Sonoran Canopy Project
The goal of the Sonoran Canopy Project (SCP) is to increase sustainability of underserved communities through urban forestry and green infrastructure projects and to provide job training for urban teens. SCP proposes a nontraditional, holistic approach to urban forestry, community sustainability and job skills for teens through specific steps. These steps include: 1) project selection, planning and implementation; 2) youth recruitment; 3) youth green infrastructure skills training; 4) recognition of youth participants and SCP community project completion; and 5) creating pathways for future employment.
A Collaborative Project:
The Southwest Conservation Corps (SCC) engages and trains a diverse group of young women and men and completes conservation projects for the public benefit. SCC will: supervise 2 part time SCP Coordinators; coordinate the tree planting projects; recruit community volunteers; interview and select youth participants; train participants and community volunteers in proper tool use, tool safety, and planting/tree care skills; provide tools and transportation; supervise youth and volunteers on project work; document project accomplishments; administer youth participant pay and living allowances; coordinate possible internship and job placements with other urban forestry and arborist businesses and organizations.
Ironwood Tree Experience (ITE) empowers young people ages 12-19 through active, mindful and educational EcoPrograms that cultivate a holistic sense of community. ITE will provide 50 hours per project of staff time and activities pertaining to systems thinking, ecological and outdoor skills training for teens; education supervision; van transportation; field equipment (backpacks, water bottles, tents, sleeping bags, food, etc); In addition ITE will using $39,000 in matching funds to establish a Community Action Toolkit to initiate planning and protocol guidelines.
Tucson Youth Development, Inc. is a community based organization and nationally recognized leader in providing innovative and successful education, training and employment programs for low-income and at-risk youth ages 14-21 in Pima County. TYD will: engage low-income and at-risk youth in the Canopy Project; pay eligible youth through Workforce Investment Act funds minimum wage; provide case management; and provide classroom meeting space.
The City of Tucson is prepared to assist in the collaboration of the SCP. Registered landscape architects, certified arborists and/or certified land planners within the City will provide supervision and educational outreach on topics of arboriculture, urban heat island, urban agriculture and land use regulations. The city has worked with neighborhood and school groups to implement residential street stormwater harvesting basins, landscape design and tree plantings.

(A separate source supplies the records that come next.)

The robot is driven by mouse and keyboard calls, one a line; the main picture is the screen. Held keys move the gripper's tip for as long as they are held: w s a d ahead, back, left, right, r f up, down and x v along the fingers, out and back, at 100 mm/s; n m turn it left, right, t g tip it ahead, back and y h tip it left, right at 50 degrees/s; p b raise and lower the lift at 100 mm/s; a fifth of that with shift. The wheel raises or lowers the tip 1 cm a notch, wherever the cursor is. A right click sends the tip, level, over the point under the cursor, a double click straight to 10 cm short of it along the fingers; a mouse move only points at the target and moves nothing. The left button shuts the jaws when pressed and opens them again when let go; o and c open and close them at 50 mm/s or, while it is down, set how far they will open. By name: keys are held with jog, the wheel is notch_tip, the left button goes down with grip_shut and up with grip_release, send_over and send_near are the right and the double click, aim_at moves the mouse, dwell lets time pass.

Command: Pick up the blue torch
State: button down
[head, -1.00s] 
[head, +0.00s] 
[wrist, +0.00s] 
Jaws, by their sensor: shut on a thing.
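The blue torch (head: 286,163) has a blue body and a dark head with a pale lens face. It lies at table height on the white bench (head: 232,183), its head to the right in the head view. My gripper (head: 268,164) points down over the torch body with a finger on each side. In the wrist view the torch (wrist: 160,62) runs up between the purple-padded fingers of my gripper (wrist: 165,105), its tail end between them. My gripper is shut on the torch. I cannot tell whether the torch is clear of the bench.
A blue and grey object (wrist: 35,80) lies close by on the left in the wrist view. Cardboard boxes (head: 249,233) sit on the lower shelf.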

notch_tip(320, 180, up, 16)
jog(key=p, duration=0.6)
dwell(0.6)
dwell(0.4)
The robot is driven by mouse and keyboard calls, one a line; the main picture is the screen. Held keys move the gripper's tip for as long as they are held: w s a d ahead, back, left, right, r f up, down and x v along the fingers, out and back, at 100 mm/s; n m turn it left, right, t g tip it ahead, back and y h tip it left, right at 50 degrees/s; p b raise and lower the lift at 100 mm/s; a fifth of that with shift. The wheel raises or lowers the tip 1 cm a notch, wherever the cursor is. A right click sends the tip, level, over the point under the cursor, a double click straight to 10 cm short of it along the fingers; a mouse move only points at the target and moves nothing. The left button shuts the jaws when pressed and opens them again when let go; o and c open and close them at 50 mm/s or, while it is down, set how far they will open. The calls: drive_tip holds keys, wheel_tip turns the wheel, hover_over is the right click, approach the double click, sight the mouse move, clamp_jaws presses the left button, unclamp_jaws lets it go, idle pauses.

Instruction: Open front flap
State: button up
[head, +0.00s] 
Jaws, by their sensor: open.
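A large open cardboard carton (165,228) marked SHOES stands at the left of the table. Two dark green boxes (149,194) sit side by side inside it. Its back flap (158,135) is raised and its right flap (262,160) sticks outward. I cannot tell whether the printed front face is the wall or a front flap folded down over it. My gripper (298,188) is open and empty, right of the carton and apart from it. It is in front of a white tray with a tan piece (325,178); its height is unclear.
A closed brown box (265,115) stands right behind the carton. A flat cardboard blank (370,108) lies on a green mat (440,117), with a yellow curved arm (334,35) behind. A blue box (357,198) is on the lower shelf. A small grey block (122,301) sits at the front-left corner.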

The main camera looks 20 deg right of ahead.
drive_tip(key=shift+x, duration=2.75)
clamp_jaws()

The Drachman Institute is a research and public service unit of The College of Architecture and Landscape Architecture at The University of Arizona dedicated to the environmentally sensitive and resource-conscious development of neighborhoods and communities. The Drachman Institute will train youth participants in community landscape planning, asset and resource mapping, graphic plan analysis, desktop publishing and design, and InDesign Creative Suite software. Youth that show interest may be introduced to Arc GIS software.
Through The United Way of Tucson and Southern Arizona (UWTSA), Construction Coaching Opportunities to Reach Employment (C-CORE) is a nationwide, career-based mentoring program of the Home Builders Institute (HBI), the workforce development arm of the National Association of Home Builders. UWTSA will help identify low-income and disconnected youth to participate in the Sonoran Canopy Project, recruit volunteers, connect participants with job search, resume assistance and life skills education, and provide career mentors in construction and associated fields.

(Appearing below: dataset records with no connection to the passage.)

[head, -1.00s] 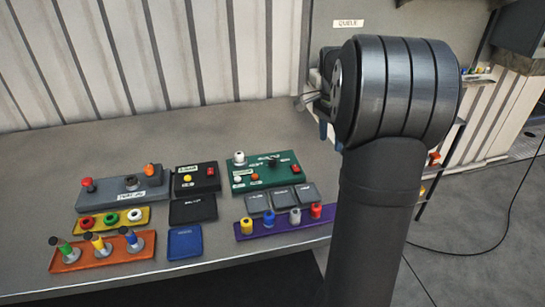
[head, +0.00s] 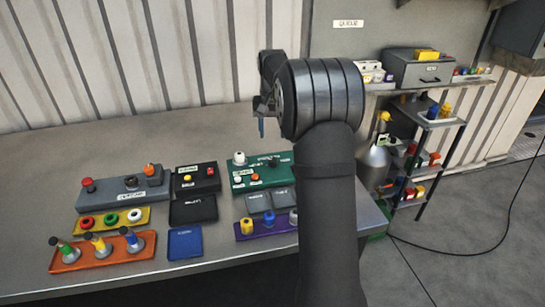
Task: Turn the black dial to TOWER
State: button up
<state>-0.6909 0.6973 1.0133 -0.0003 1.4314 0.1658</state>
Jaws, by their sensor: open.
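A black knob (head: 131,182), which looks like the black dial, stands on the grey control box (head: 105,192) at the left of the bench. A white label is on the box front below it; its lettering and the dial's pointer are too small to read. The box also has a red button (head: 87,183) at its left and an orange-red knob (head: 150,169) on a raised block at its right. My gripper (head: 262,122) is open, well above the bench and to the right of the dial, partly hidden by my own arm. It touches nothing there.
A black box (head: 196,178) and a green panel (head: 245,176) stand right of the grey box. A yellow tray (head: 99,228) and an orange tray (head: 80,262) with upright knobs lie in front. The bench behind the boxes is clear. My arm hides the bench's right part.

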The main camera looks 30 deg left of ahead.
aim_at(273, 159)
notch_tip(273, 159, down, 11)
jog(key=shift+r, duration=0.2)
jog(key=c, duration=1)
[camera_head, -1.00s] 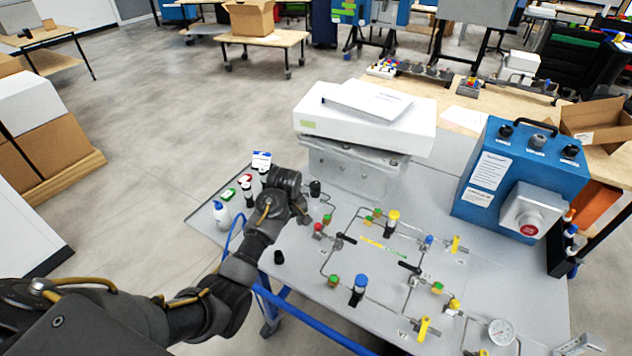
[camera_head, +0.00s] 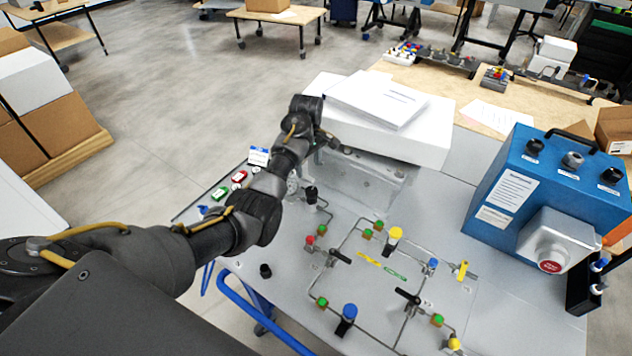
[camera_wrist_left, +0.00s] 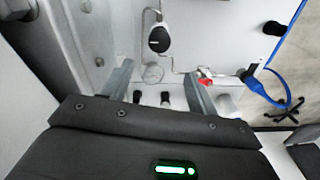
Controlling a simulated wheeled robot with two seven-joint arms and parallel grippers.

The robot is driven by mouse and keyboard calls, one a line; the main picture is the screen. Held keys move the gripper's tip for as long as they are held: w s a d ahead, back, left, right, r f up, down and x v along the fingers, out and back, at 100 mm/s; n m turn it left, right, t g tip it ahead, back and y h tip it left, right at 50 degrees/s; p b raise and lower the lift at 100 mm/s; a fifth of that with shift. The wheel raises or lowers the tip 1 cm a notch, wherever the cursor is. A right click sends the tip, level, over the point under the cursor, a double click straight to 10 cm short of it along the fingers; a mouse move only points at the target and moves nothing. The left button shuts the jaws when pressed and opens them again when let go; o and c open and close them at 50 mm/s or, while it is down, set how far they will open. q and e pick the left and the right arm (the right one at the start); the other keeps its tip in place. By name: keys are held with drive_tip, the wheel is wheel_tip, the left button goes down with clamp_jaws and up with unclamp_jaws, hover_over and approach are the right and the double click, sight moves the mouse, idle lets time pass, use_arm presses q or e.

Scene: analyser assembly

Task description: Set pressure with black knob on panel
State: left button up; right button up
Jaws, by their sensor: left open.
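The grey panel (camera_head: 300,265) lies on the table in the head view, with tubing, valves and coloured knobs. A black knob (camera_head: 311,193) stands near its upper left part, and another black cap (camera_head: 265,270) sits at the left edge. My left gripper (camera_head: 346,149) is up beside the white box, above and behind the first black knob, holding nothing visible. In the left wrist view its two fingers (camera_wrist_left: 158,72) are apart, with a black knob (camera_wrist_left: 159,40) and a round clear gauge (camera_wrist_left: 153,73) seen beyond them. I cannot tell the distance. My right gripper is not in view.
A white box (camera_head: 400,125) on a metal base stands close to my left gripper. A blue control box (camera_head: 530,210) with a red button stands at the right. Small red and green items (camera_head: 239,176) lie at the panel's left edge.

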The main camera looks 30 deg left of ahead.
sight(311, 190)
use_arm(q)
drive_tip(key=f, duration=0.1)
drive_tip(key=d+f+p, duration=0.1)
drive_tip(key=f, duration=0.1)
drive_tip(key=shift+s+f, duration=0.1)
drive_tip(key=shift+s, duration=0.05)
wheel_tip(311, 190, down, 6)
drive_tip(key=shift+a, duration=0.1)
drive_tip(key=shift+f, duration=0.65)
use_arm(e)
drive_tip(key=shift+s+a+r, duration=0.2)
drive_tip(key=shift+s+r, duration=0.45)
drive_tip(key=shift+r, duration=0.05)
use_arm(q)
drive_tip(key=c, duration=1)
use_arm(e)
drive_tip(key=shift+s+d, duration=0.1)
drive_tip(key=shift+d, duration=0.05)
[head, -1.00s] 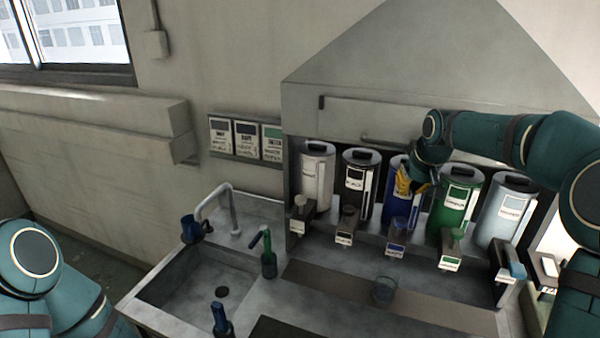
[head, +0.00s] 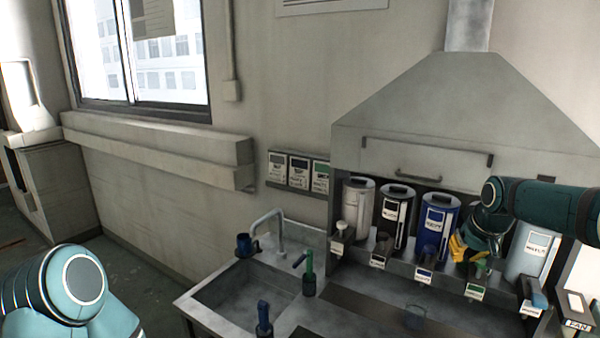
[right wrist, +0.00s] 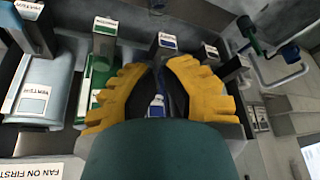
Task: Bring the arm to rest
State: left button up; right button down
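My right arm (head: 545,208) is teal and reaches in from the right in the head view. Its yellow-fingered right gripper (head: 460,250) hangs in front of the green canister, which it mostly hides, just right of the blue canister (head: 436,226). In the right wrist view the two yellow fingers (right wrist: 158,68) stand apart with a gap between them. A small blue-and-white piece shows through the gap; I see no object gripped. My left arm (head: 75,285) shows only as a teal joint at the lower left; its gripper is out of view.
White (head: 356,205), black (head: 395,215) and pale blue (head: 528,250) canisters stand under the hood (head: 470,100), with taps below.

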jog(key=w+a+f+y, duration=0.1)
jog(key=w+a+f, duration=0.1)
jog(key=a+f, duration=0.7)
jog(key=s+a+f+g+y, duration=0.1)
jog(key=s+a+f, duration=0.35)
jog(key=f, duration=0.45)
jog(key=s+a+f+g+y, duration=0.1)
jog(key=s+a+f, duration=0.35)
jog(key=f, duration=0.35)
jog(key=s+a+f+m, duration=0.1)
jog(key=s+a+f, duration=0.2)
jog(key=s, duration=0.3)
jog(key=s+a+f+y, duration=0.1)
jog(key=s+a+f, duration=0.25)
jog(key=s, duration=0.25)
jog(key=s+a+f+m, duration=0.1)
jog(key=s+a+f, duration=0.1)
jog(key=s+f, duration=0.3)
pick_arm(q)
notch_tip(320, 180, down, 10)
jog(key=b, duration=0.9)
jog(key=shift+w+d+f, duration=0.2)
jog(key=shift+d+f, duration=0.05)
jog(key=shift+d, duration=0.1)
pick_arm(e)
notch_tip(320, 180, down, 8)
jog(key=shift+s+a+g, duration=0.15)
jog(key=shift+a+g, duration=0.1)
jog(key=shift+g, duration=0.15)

Josh Schachter is a teacher and youth development specialist who works with hundreds of youth in both in-school and after school settings each year. For over a decade, Josh has worked with underserved youth, particularly low-income, refugee, immigrant and Native American youth. As a graduate of the Yale School of Forestry & Environmental Studies and someone that has documented community urban forestry for 13 years for the Urban Resources Initiative in New Haven, CT, Josh will serve as an advisor in helping The Canopy Project further develop its community urban forestry curriculum and build community partnerships. Josh works as a professional photographer and will assist in documenting the process and impact of the project and offer training to youth participating in the Canopy Project in photographic documentation of urban forestry and community projects.
Arizona Community Tree Council’s (ACTC) mission is to encourage and facilitate the planting and care of trees in Arizona. ACTC will: provide a 4 hour workshop for each of the 4 Canopy Project youth teams on proper tree planting and maintenance; donate 1,500 trees; and introduce participants to arborist job opportunities.